How to build a new habit

A person is a sum of their habits. If you want to become someone else, you must build new habits or stops the habits holding you back.

A man running on a road during a daytime. In the background, we see some mountains - looks like Arizona
Photo by Isaac Wendland on Unsplash

In the previous text, I wrote that you must become a different person to achieve your goals. You must become a person for whom your goals come naturally.

Becoming someone else isn't easy. For most people, aging is the only transformation in their lives.

How to become a different person?

A person is a sum of their habits. If you want to become someone else, you must build new habits or stops the habits holding you back.

Hundreds of people wrote countless texts about habit-building. All their ideas come down to one thing: doing something repeatedly for a long enough time.

We must trust the process because the process works. Always.

I can prove it to you quite easily.

Have you ever seen a person who destroyed their life because of a drinking problem? How did it happen? Do you think they decided one day to become an alcoholic? No. They have never done it. Yet, by their dedication to the process and forming a new habit, they managed to ruin themselves.

If we can destroy ourselves by learning a harmful habit, we can make a positive change in our lives in the same way.

Let's assume I want to learn a new language. How should I do it? Should I spend 8 hours learning once a month?
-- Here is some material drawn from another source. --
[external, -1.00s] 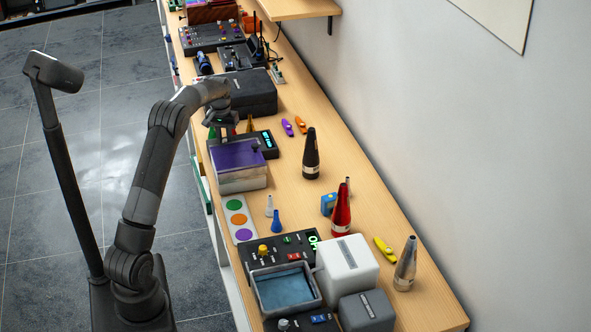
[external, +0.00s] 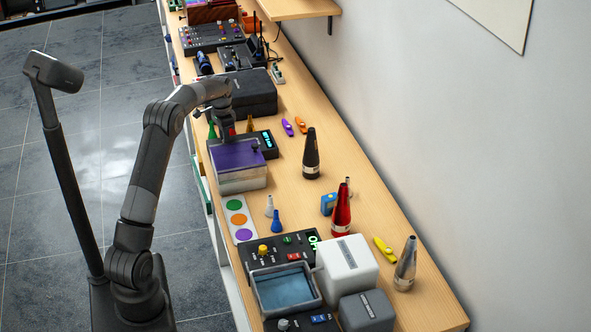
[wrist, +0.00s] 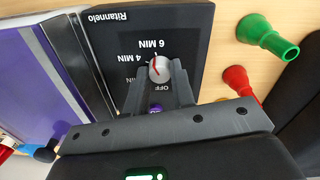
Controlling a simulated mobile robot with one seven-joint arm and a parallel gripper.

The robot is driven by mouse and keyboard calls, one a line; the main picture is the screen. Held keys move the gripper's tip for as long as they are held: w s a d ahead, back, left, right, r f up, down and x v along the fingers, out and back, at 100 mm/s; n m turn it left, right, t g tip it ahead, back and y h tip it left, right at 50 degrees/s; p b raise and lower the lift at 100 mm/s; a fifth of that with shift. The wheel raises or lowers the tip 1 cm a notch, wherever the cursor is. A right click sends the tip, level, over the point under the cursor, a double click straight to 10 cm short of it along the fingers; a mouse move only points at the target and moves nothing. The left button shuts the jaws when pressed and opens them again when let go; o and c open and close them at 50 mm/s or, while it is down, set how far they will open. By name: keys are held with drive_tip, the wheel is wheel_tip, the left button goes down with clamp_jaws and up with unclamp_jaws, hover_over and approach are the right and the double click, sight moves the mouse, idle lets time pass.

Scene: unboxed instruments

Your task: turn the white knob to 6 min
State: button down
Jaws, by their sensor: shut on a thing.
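The white knob (wrist: 160,69) sits on a black panel (wrist: 188,28) marked "Ritannelo" in the wrist view. Its labels read upside down there: 6 MIN lies above the knob, 4 MIN to its upper left and OFF below it. A thin red line on the knob points up and slightly left, roughly toward 6 MIN. My gripper (wrist: 159,74) is shut on the knob, one finger on each side. In the external view my gripper (external: 227,132) is low behind the purple-topped box, and the knob is hidden.
The purple-topped box (external: 238,155) stands close in front of my gripper. Green (wrist: 268,36) and red (wrist: 238,80) cones are beside the panel. A dark case (external: 252,92) lies behind. Table to the right of the purple-topped box is clear up to the black cone (external: 311,155).

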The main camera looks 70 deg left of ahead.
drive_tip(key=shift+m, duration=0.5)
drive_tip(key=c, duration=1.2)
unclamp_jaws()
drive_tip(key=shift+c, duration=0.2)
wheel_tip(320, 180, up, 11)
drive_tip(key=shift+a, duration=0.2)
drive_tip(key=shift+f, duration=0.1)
Will I learn anything? Not a chance.

I have to make a small step every day. For example, I can spend 10 minutes learning every morning. Ten minutes isn't much. It is so short you can't say you don't have time to do it.

So you will find a different excuse. You will say it is so short it doesn't matter.

If you said it, you would be wrong and right simultaneously. Of course, the 10 minutes I spent learning today didn't matter. It wouldn't make any difference if I didn't do it. However, sticking to a small habit makes a wonder over a long time.

Trust the process.

Trust the process and give yourself prizes for every small achievement. Suppose you decided to learn French 10 minutes a day. Give yourself a prize after learning every day for a month. You get bonus points if it is somehow related to your goal or will motivate you to continue learning. Going to a French restaurant may be a good idea, especially if it inspires you to learn more. Don't you want to go to such a restaurant in France and order the food speaking in French?

Be careful choosing the prices. If you exercise every day to lose weight, buying a cake to celebrate a month of daily exercise may not be the best choice. On the other hand, buying a small piece of a tasty cake won't destroy your effort and can be a pleasant celebration of your achievement.

How to build a new habit?

There are only three steps. Easy steps. So easy you won't believe it is enough. Seriously. There is no magic pill or any secret wisdom—just three steps.

  1. Decide what you want to achieve.
  2. Split the goal into small steps that you can do every day (or as often as required).
  3. Do them every day (or whenever you need them).

You don't need anything else. Yet, you will probably fail anyway. You will fail because you think, "this can't be so easy. There must be a secret method."

There is a secret method: believe in a simple process. Most people won't because "it can't be so easy." If you trust the process, you will prove them wrong.